==== Data segment
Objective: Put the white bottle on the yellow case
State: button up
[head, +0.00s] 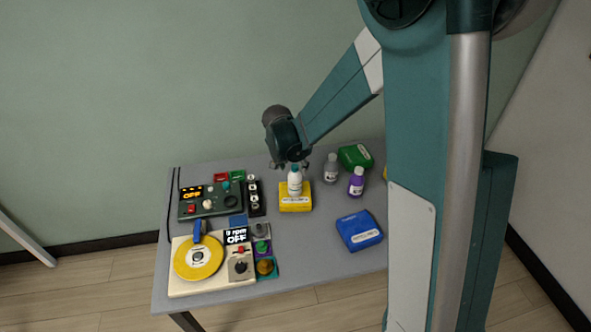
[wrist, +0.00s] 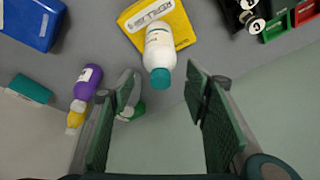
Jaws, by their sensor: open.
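The white bottle (head: 295,183) with a teal cap stands upright on the yellow case (head: 304,206), near its back edge. In the wrist view the bottle (wrist: 158,45) rests on the yellow case (wrist: 179,19), with its cap toward my gripper. My gripper (wrist: 160,92) is open and empty, its two green-padded fingers apart. The bottle's cap lies just beyond the gap between the fingertips, touching neither finger as far as I can see. In the head view my gripper (head: 291,165) is just behind and above the bottle.
A grey bottle (head: 331,170) and purple bottle (head: 356,184) stand to the right, near a green case (head: 355,156) and blue case (head: 359,231). A control panel (head: 225,208) and turntable board (head: 180,289) fill the left. Bare table lies in front of the yellow case.

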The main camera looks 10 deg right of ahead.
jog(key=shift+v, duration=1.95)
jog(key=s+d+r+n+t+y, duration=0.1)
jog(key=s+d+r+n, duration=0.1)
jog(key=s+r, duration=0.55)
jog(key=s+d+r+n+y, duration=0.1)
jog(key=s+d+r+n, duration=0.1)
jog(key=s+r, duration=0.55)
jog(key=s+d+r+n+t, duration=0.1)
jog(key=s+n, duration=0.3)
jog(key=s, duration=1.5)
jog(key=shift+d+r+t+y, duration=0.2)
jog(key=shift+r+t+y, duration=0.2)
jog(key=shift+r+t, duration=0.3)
========
--- Given exercise ---
Reproduce the material in its entirety and word for word, without the pictures.

--- Answer for this exercise ---
Objective: Put the white bottle on the yellow case
State: button up
[head, +0.00s] 
[wrist, +0.00s] 
Jaws, by their sensor: open.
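The white bottle (head: 295,183) with a teal cap stands upright on the yellow case (head: 304,206), near its back edge. In the wrist view the bottle (wrist: 158,45) rests on the yellow case (wrist: 179,19), with its cap toward my gripper. My gripper (wrist: 160,92) is open and empty, its two green-padded fingers apart. The bottle's cap lies just beyond the gap between the fingertips, touching neither finger as far as I can see. In the head view my gripper (head: 291,165) is just behind and above the bottle.
A grey bottle (head: 331,170) and purple bottle (head: 356,184) stand to the right, near a green case (head: 355,156) and blue case (head: 359,231). A control panel (head: 225,208) and turntable board (head: 180,289) fill the left. Bare table lies in front of the yellow case.

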The main camera looks 10 deg right of ahead.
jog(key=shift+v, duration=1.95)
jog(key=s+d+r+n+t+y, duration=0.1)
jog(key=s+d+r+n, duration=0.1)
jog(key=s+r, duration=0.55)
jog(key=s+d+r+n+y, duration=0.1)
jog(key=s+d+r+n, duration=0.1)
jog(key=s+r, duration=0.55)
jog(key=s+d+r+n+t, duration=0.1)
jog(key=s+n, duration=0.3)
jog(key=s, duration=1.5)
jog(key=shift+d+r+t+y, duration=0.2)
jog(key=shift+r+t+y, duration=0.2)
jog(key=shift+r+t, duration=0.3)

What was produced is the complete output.